--- start ---

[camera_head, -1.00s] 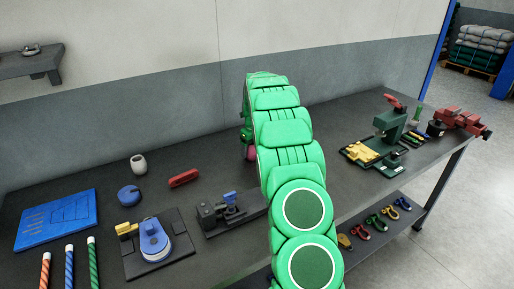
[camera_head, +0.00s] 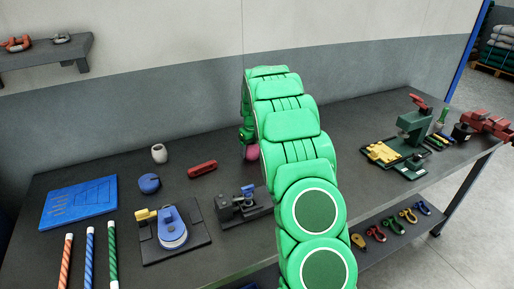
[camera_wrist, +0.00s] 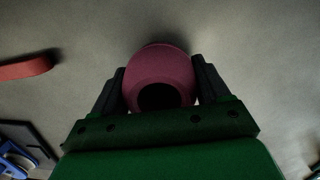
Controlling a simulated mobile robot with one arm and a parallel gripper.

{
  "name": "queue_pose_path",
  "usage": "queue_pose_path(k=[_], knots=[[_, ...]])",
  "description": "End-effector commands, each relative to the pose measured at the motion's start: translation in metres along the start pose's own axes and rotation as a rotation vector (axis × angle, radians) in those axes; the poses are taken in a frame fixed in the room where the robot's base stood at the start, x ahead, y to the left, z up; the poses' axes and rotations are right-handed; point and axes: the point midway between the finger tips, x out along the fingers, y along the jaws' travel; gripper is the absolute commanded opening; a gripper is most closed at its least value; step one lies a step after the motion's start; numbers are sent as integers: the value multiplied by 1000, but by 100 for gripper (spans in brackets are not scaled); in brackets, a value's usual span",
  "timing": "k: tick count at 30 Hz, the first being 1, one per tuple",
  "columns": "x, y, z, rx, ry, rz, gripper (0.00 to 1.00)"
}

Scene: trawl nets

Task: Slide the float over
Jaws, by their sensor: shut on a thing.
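The float is a dark pink, rounded body with a dark round hole, filling the middle of the wrist view (camera_wrist: 160,75). My gripper (camera_wrist: 160,88) is shut on it, one dark finger on each side. In the head view a small part of the pink float (camera_head: 252,152) shows beside my green arm, low over the bench. My arm hides the rest of it and most of the gripper there. I cannot tell whether the float touches the bench top.
A red bar-shaped thing (camera_head: 202,169) lies left of the float. A blue round thing (camera_head: 149,183), a white pot (camera_head: 159,153) and a blue board (camera_head: 78,203) are further left. A green press (camera_head: 412,125) stands right. Bare bench lies behind my arm.

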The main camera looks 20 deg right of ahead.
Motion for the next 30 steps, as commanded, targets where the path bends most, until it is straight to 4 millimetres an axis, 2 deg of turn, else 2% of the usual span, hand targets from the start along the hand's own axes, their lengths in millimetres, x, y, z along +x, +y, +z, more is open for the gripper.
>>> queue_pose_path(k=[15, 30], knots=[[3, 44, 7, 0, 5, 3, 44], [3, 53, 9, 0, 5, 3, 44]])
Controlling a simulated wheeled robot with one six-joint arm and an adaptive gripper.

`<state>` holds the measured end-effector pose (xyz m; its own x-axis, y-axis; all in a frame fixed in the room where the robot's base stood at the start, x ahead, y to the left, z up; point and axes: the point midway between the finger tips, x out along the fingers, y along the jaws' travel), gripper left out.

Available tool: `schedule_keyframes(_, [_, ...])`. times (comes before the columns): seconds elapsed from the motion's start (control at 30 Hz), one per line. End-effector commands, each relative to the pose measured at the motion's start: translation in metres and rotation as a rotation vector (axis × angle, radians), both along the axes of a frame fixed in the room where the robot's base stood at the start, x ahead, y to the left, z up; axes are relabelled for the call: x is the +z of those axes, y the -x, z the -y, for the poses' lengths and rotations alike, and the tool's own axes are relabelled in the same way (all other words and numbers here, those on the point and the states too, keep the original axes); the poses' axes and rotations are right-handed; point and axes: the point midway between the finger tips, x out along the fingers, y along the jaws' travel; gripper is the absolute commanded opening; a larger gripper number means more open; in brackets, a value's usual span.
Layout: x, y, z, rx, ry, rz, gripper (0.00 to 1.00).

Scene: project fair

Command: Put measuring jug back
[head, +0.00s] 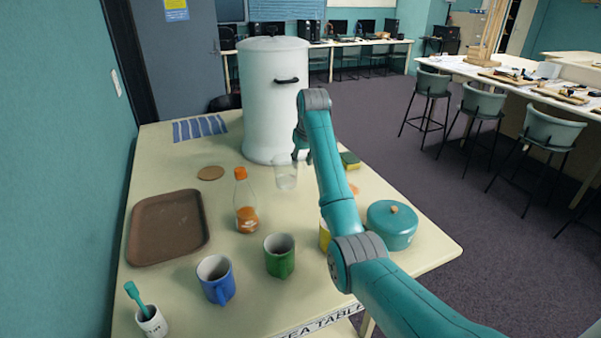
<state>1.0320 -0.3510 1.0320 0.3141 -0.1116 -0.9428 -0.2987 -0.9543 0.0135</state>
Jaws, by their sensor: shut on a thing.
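The measuring jug (286,178) looks like a small clear vessel, upright in front of the big white urn. My gripper (297,157) is at the jug's upper right side, shut on it. My arm link hides part of the gripper and the table to its right. I cannot tell whether the jug's base touches the table (205,285) or hangs just above it.
The white urn (272,100) stands close behind. An orange-capped bottle (246,205), green mug (279,260), blue mug (218,283), brown tray (165,228), round coaster (211,173), sponge (350,160) and teal pot (392,224) surround it. A yellow mug (324,236) is partly hidden.

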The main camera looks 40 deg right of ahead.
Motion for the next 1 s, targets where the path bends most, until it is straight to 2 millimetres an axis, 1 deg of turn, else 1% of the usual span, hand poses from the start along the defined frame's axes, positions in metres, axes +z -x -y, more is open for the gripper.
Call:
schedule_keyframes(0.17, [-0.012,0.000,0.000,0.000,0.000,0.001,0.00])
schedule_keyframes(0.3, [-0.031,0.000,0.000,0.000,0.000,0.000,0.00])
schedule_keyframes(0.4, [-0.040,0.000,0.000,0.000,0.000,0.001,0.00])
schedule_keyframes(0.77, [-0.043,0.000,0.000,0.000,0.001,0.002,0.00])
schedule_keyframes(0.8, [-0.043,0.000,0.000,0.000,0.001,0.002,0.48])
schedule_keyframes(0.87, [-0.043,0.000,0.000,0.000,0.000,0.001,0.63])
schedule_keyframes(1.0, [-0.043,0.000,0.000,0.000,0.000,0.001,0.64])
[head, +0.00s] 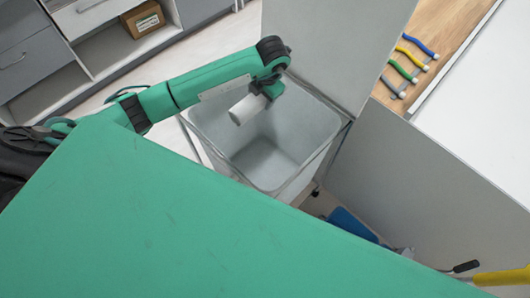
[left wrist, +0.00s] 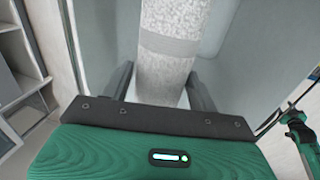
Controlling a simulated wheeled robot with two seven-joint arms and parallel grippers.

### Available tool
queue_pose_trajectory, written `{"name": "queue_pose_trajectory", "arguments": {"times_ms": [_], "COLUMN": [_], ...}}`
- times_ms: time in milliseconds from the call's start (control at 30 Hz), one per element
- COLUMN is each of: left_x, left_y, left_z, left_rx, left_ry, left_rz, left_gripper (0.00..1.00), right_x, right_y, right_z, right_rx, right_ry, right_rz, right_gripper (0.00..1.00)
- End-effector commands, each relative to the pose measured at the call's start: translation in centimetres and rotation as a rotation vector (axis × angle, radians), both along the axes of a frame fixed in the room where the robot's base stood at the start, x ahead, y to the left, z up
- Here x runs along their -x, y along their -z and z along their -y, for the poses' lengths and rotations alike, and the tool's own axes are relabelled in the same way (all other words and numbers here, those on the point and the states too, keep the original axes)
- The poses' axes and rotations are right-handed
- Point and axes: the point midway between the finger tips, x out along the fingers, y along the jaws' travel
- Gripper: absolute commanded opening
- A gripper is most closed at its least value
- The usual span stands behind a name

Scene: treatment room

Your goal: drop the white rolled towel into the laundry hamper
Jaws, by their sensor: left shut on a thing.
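The white rolled towel (head: 248,108) is held by my left gripper (head: 268,91) over the open top of the laundry hamper. In the left wrist view the towel (left wrist: 167,45) runs between the two dark fingers of the left gripper (left wrist: 160,85), which are shut on it. The laundry hamper (head: 270,160) is a tall grey open bin in a thin frame, and its inside looks empty where I can see it.
A grey panel (head: 330,45) stands upright behind the hamper, and another (head: 430,165) stands to its right. Pliers with coloured handles (head: 408,66) lie on a wooden surface at the upper right. A cardboard box (head: 143,19) sits in the cabinet at the upper left.

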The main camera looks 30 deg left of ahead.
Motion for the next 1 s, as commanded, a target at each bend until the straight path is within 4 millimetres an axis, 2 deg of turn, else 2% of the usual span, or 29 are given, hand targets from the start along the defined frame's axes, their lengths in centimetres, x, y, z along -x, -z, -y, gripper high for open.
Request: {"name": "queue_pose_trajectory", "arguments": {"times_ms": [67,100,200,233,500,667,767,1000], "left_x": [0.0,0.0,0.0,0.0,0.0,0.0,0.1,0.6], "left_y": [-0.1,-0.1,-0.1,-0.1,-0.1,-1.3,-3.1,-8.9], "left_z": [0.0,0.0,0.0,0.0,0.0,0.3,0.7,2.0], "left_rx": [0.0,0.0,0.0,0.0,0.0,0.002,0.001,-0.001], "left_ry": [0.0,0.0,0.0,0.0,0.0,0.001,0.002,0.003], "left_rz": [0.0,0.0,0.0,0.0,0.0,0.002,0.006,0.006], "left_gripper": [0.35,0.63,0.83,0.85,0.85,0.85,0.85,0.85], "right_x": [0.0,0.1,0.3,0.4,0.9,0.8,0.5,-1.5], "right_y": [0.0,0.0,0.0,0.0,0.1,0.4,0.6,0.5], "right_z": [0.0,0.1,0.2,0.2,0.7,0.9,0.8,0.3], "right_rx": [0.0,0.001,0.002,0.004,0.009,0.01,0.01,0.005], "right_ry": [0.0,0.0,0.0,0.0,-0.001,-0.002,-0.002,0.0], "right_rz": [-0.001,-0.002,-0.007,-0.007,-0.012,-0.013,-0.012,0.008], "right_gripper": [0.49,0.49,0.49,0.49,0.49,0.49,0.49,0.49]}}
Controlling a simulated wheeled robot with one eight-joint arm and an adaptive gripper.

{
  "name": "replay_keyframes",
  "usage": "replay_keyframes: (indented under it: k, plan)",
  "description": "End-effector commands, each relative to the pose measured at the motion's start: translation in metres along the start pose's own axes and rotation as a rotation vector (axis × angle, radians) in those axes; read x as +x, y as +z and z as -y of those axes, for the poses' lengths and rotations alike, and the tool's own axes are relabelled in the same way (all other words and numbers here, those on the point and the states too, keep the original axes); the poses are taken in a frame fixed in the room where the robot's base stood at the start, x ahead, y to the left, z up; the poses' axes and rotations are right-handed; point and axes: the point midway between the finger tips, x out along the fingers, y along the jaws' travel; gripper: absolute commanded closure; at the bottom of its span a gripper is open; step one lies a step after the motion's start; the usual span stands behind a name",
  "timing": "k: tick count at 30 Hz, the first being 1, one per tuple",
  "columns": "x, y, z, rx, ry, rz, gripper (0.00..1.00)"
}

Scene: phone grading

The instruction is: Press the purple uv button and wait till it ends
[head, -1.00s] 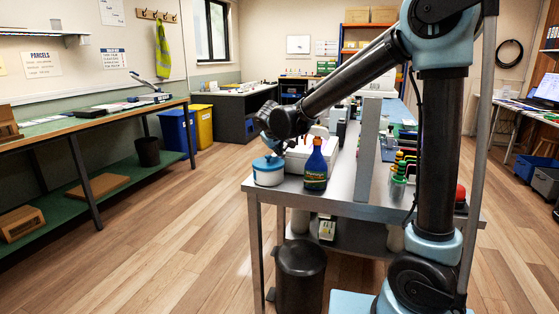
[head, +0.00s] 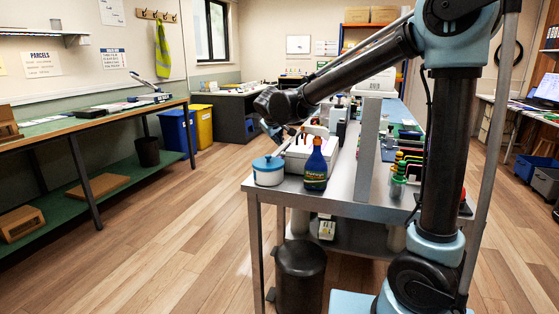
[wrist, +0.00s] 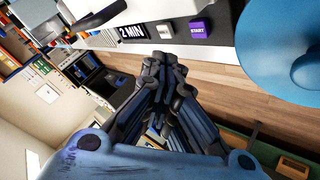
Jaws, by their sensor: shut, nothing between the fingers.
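The purple button (wrist: 198,28), marked START, shows at the top of the wrist view on the front face of a pale device. A pale button (wrist: 165,31) and a dark display reading "2 MIN" (wrist: 130,32) sit beside it. My gripper (wrist: 164,60) is shut and empty. In the wrist view its fingertips appear just below the pale button and left of the purple one, with a gap in the picture. In the head view, a white box (head: 300,158) stands on the metal bench beneath my wrist, but no purple button can be made out there.
The pot's large blue lid also fills the wrist view's upper right (wrist: 290,45). A dark bin (head: 300,278) stands below.

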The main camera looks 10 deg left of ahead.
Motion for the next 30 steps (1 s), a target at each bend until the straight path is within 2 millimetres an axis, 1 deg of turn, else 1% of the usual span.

--- end ---

Quote exactly what appears from the line containing "Scene: project fair" through the line containing "- times_ms: time", both included, except for the pictures, and nothing more.

Scene: project fair

Command: Put measuring jug back
[head, +0.00s] 
<state>1.0320 -0.3510 1.0320 0.3141 -0.1116 -0.9428 -0.2987 -0.9543 0.0135</state>
Jaws, by their sensor: shut on a thing.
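The measuring jug (286,178) looks like a small clear vessel, upright in front of the big white urn. My gripper (297,157) is at the jug's upper right side, shut on it. My arm link hides part of the gripper and the table to its right. I cannot tell whether the jug's base touches the table (205,285) or hangs just above it.
The white urn (272,100) stands close behind. An orange-capped bottle (246,205), green mug (279,260), blue mug (218,283), brown tray (165,228), round coaster (211,173), sponge (350,160) and teal pot (392,224) surround it. A yellow mug (324,236) is partly hidden.

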The main camera looks 40 deg right of ahead.
Motion for the next 1 s, targets where the path bends most, until it is straight to 2 millimetres an axis, 1 deg of turn, else 1% of the usual span, hand poses from the start along the defined frame's axes, positions in metres, axes +z -x -y, more is open for the gripper.
Call:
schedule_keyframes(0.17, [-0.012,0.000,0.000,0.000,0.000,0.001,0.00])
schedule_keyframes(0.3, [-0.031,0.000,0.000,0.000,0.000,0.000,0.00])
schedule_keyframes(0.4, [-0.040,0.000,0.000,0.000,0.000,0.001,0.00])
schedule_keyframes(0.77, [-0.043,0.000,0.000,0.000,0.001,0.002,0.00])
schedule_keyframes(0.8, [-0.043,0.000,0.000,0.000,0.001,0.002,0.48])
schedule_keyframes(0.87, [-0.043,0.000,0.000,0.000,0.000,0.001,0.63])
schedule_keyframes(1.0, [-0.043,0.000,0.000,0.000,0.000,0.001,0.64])
[head, +0.00s] 
[left wrist, +0.00s] 
Controlling a simulated wheeled robot with two seven-joint arms and parallel grippers.

### Available tool
queue_pose_trajectory, written `{"name": "queue_pose_trajectory", "arguments": {"times_ms": [_], "COLUMN": [_], ...}}`
- times_ms: time in milliseconds from the call's start (control at 30 Hz), one per element

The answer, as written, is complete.